La venganza será terrible
En su larga y gran película sobre la venganza, Quentin Tarantino pasa de sus historias de gangsters, de sus episodios japoneses y pde su fantasía revanchista contra los nazis para sumergirse en otro capítulo urticante de la historia: la esclavitud.
Lo hace, como siempre, con su espíritu de cine clase B y de novel pulp, incursionando en los (sub)géneros menos prestigiosos para reciclarlos (¿mejorarlos?) y, por supuesto, reivindicarlos con entusiasmo. Ya no es el cine blaxploitation -aunque algo de eso también hay-, ni las artes marciales asiáticas sino el viejo (y demodé) spaghetti western con múltiples homenajes (cameo de Franco Nero incluído).
La comparación con Lincoln -la película seria y políticamente correcta de Steven Spielberg que seguramente le arrebatará los principales premios Oscar- es inevitable. Los guardianes de la ética y la moral cuestionaron y cuestinarán a Tarantino por irresponsable, impune, snob y caprichoso, por meterse con el racismo desde un lugar poco serio (hay mucho de comedia -vean si no la escena del KKK- incluso en las explosiones sangrientas, casi gore, que propone).
No estaré entre los detractores: Django sin cadenas es absolutamente fiel, lúcida y coherente en su propuesta y, en el terreno sobre el que se asienta (de una radicalidad absoluta), funciona porque entretiene, divierte y, por supuesto, provoca (incluso la reflexión).
Menos compleja en su estructura que los primeros trabajos de Tarantino (aunque tiene unos cuantos saltos temporales y varias subtramas o historias previas se resuelven vía flashbacks), Django sin cadenas es, además de un western a-la-italiana, una road-movie a caballo, una buddie-movie con dos protagonistas opuestos entre sí que alcanzan una suerte de camaradería impensable) y, también, una historia de amor naif y casi telenovelesca.
El film arranca en la Texas de 1858 y pronto tendremos al cazarrecompensas alemán Dr. King Schultz (Christoph Waltz) y al esclavo Django (Jamie Foxx) unidos en una sociedad que mezcla negocios y venganza, a la que se le agrega otro objetivo más noble como rescatar a Broomhilda (Kerry Washington), esposa de Django.

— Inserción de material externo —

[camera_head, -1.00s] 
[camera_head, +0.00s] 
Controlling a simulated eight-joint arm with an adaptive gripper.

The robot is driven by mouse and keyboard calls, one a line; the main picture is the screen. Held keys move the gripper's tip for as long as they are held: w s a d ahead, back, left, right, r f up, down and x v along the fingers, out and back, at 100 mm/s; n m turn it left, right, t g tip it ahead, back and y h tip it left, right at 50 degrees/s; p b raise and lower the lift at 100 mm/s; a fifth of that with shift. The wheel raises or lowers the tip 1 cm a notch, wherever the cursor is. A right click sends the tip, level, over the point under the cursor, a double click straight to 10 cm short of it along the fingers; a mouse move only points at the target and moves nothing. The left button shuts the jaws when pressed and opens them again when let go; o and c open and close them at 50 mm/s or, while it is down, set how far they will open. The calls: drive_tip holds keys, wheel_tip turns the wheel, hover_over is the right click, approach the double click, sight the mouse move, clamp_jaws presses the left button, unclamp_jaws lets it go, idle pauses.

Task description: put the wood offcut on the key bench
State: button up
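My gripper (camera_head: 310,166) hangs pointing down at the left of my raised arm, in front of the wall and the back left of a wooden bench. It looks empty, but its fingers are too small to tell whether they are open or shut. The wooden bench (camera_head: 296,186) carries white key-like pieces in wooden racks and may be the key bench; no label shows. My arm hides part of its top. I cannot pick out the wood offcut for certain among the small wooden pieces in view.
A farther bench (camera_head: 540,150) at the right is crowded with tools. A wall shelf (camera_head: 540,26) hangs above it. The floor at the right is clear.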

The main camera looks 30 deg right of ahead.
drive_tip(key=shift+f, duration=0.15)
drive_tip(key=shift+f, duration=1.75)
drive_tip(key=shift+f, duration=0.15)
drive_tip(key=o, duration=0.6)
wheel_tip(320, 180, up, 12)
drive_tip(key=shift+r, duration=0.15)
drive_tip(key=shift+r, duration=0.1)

Así, llegarán hasta Candyland, una plantación del Mississippi profundo dominada por el sádico Calvin Candie (Leonardo DiCaprio) y manejada en lo cotidiano por un negro (Samuel L. Jackson) capaz de las peores crueldades. En este sentido, Tarantino ratifica su capacidad no sólo para la escritura de diálogos sino también para la construcción de atractivos personajes secundarios con vuelo propio y para la dirección de actores en un tono muchas veces alejado del naturalismo pero así y todo creíble y funcional.
Las marcas de estilo tarantinescas (como su brillante y anacrónica banda de sonido que incluye, sí, pasajes de rap o su apasionada cinefilia que se permite imitar los torpes zooms pero también apelar a su enorme virtuosismo e inventiva para la puesta en escena) vuelven a funcionar a la perfección como para que el disfrute -de quienes se sienten identificados con su sensibilidad, claro- sea completo.